Data entries
:::::
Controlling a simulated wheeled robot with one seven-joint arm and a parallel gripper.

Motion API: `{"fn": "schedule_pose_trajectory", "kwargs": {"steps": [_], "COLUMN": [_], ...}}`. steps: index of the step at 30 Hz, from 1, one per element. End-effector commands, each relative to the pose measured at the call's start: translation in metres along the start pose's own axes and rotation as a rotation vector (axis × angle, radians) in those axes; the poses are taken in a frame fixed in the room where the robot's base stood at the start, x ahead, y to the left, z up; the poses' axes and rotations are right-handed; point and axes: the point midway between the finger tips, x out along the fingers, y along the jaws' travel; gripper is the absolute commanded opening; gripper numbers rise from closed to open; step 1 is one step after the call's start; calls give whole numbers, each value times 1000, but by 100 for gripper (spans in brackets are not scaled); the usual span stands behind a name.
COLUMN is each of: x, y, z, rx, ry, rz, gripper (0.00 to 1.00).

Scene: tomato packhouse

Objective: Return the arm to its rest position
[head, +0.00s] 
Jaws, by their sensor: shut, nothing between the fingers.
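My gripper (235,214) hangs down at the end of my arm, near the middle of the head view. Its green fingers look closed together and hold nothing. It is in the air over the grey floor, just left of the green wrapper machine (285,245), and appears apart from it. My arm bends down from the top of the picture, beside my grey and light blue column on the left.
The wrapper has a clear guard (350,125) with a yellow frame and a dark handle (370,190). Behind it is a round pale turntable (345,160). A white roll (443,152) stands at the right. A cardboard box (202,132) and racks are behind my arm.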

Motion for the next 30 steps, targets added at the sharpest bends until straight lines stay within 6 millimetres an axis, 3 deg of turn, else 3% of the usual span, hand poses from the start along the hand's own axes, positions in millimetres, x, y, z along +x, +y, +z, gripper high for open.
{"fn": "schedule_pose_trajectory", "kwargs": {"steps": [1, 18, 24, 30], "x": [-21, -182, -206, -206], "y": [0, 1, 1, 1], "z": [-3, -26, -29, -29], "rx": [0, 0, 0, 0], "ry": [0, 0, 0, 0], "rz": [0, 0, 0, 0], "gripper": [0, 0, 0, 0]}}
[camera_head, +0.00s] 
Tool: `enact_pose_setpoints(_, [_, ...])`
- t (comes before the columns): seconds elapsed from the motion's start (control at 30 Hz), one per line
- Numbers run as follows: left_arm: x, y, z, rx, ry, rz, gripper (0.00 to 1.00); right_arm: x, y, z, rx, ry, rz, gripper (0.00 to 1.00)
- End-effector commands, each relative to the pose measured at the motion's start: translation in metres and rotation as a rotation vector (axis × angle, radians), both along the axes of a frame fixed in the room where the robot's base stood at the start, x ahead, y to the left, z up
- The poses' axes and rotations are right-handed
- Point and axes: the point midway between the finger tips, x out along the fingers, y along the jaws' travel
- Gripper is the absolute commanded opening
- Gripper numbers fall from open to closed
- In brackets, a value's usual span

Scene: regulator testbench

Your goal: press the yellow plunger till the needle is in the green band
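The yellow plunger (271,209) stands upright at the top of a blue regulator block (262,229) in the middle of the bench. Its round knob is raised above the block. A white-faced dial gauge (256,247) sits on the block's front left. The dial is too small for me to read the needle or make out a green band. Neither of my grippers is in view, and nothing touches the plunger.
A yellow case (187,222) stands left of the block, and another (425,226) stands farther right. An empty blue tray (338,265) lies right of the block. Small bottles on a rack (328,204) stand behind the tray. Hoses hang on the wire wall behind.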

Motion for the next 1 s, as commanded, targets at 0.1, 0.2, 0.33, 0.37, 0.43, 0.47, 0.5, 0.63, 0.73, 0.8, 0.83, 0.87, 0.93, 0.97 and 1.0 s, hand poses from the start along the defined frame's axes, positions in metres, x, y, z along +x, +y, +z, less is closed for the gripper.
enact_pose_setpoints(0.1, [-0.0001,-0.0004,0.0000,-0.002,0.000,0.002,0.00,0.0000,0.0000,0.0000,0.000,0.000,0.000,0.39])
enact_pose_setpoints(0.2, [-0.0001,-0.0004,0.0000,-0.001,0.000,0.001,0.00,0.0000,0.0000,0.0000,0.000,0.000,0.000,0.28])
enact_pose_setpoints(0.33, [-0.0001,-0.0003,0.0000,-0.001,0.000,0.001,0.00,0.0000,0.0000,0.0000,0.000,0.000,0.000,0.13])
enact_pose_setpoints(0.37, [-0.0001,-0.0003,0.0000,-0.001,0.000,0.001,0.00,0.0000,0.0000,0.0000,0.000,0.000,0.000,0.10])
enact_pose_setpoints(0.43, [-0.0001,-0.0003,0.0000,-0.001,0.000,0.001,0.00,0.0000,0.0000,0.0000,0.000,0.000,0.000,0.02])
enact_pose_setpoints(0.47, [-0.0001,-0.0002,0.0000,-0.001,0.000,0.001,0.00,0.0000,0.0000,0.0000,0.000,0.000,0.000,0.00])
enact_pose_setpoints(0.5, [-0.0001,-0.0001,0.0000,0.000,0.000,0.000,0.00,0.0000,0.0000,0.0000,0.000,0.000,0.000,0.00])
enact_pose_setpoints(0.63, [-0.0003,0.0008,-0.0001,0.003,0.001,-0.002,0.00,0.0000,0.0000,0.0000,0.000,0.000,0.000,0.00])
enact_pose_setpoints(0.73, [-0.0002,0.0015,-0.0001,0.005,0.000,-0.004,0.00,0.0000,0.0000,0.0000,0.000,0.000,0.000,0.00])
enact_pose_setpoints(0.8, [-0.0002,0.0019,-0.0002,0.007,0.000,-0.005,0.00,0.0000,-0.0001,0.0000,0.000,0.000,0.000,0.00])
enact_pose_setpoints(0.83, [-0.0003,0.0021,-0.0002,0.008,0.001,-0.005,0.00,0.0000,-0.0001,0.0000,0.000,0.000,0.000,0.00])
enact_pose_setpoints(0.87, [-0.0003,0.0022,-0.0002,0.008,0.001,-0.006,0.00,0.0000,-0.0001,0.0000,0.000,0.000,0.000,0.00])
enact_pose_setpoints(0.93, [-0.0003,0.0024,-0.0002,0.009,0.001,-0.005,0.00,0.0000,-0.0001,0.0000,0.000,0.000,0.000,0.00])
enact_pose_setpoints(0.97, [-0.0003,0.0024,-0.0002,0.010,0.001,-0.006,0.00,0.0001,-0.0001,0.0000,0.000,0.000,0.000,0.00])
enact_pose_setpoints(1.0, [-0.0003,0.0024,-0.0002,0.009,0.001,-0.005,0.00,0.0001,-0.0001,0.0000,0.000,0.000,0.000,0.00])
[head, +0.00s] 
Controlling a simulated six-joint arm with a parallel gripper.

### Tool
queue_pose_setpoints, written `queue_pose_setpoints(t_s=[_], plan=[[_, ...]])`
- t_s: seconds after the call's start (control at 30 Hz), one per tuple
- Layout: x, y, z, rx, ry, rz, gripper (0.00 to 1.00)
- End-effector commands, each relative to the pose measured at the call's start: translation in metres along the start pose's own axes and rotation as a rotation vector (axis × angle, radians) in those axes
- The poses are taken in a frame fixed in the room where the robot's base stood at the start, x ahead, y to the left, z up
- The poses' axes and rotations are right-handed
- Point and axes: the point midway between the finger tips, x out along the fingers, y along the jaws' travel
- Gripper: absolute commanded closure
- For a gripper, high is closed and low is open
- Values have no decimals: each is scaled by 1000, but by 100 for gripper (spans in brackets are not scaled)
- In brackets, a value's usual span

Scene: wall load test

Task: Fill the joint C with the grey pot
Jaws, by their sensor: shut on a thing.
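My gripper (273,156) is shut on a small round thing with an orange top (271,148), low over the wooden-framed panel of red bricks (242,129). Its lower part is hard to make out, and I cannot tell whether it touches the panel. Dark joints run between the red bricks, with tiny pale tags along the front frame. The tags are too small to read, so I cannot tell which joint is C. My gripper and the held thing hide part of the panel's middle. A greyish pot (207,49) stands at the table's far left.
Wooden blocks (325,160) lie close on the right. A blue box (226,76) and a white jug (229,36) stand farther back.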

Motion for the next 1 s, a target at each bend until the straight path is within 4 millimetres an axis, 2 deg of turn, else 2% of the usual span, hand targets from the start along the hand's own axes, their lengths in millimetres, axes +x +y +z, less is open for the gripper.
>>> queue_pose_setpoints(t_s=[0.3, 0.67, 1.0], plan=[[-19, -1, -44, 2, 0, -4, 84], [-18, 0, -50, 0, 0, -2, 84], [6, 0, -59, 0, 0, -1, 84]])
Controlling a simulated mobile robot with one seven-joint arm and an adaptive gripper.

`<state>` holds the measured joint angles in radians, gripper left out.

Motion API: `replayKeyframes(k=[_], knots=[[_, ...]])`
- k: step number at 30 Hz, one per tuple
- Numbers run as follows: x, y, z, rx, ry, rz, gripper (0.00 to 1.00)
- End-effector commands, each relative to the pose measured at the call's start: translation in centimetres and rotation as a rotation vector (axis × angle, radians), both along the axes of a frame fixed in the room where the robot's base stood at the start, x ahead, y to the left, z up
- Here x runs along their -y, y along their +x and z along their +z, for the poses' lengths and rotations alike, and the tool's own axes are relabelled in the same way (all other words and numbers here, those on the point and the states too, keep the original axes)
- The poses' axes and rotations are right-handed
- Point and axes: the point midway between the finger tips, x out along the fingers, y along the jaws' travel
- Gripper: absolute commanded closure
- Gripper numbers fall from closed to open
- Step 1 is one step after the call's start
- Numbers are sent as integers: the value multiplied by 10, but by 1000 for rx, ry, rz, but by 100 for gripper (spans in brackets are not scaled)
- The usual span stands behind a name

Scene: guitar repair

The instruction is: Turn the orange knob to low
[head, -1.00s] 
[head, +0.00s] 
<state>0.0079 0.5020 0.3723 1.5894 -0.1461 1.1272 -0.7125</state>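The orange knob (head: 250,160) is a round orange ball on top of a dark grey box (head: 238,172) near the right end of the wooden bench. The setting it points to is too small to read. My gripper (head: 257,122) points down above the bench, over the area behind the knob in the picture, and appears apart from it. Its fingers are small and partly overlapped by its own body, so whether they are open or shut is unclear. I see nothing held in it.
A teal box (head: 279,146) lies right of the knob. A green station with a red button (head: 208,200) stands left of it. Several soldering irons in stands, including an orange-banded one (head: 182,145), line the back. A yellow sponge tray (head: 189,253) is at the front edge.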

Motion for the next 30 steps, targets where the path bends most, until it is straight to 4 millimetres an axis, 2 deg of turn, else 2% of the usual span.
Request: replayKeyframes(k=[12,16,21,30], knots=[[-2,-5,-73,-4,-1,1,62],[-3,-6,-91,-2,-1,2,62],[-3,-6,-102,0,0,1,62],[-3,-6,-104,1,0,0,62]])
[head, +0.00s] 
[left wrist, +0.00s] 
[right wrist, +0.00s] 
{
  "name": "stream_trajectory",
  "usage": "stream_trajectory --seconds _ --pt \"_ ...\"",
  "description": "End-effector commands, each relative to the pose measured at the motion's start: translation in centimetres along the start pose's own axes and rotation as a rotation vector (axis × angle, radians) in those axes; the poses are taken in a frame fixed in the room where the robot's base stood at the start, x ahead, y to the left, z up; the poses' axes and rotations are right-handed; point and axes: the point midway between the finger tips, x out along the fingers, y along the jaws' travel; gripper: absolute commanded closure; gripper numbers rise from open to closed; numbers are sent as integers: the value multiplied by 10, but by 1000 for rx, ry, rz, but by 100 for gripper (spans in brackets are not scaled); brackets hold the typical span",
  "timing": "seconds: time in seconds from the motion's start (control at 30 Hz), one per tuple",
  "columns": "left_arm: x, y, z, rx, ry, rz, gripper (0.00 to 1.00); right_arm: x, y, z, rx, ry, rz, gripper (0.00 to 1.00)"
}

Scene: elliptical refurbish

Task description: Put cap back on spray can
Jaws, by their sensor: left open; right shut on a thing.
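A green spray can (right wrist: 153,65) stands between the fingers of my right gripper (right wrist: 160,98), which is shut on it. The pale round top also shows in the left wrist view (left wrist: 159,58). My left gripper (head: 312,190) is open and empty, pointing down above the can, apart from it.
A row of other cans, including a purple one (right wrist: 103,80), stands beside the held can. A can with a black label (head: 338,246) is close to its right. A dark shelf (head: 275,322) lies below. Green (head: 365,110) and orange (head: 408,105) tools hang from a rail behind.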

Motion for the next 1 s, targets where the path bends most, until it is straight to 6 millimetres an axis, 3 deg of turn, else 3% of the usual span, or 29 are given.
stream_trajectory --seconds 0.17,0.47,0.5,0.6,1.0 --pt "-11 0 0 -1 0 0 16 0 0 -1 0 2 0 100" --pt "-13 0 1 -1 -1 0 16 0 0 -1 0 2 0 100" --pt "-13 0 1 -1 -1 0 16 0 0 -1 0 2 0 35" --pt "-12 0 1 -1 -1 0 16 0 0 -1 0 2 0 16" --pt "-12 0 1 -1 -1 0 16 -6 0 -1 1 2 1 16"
:::::
▶ [THE TASK]
From the data above, copy each line where the string "spans" appears.

▶ [ANSWER TO THE PROBLEM]
Motion API: `{"fn": "schedule_pose_trajectory", "kwargs": {"steps": [_], "COLUMN": [_], ...}}`. steps: index of the step at 30 Hz, from 1, one per element. End-effector commands, each relative to the pose measured at the call's start: translation in metres along the start pose's own axes and rotation as a rotation vector (axis × angle, radians) in those axes; the poses are taken in a frame fixed in the room where the robot's base stood at the start, x ahead, y to the left, z up; the poses' axes and rotations are right-handed; point and axes: the point midway between the finger tips, x out along the fingers, y along the jaws' travel; gripper is the absolute commanded opening; gripper numbers rise from closed to open; step 1 is one step after the call's start; calls give whole numbers, each value times 1000, but by 100 for gripper (spans in brackets are not scaled); the usual span stands behind a name.
- Values have no decimals: each is scaled by 1000, but by 100 for gripper (spans in brackets are not scaled)
- Numbers are sent as integers: the value multiplied by 10, but by 1000 for rx, ry, rz, but by 100 for gripper (spans in brackets are not scaled)
  "description": "End-effector commands, each relative to the pose measured at the motion's start: translation in centimetres along the start pose's own axes and rotation as a rotation vector (axis × angle, radians) in those axes; the poses are taken in a frame fixed in the room where the robot's base stood at the start, x ahead, y to the left, z up; the poses' axes and rotations are right-handed; point and axes: the point midway between the finger tips, x out along the fingers, y along the jaws' travel; gripper: absolute commanded closure; gripper numbers rise from open to closed; numbers are sent as integers: the value multiplied by 10, but by 1000 for rx, ry, rz, but by 100 for gripper (spans in brackets are not scaled); brackets hold the typical span",

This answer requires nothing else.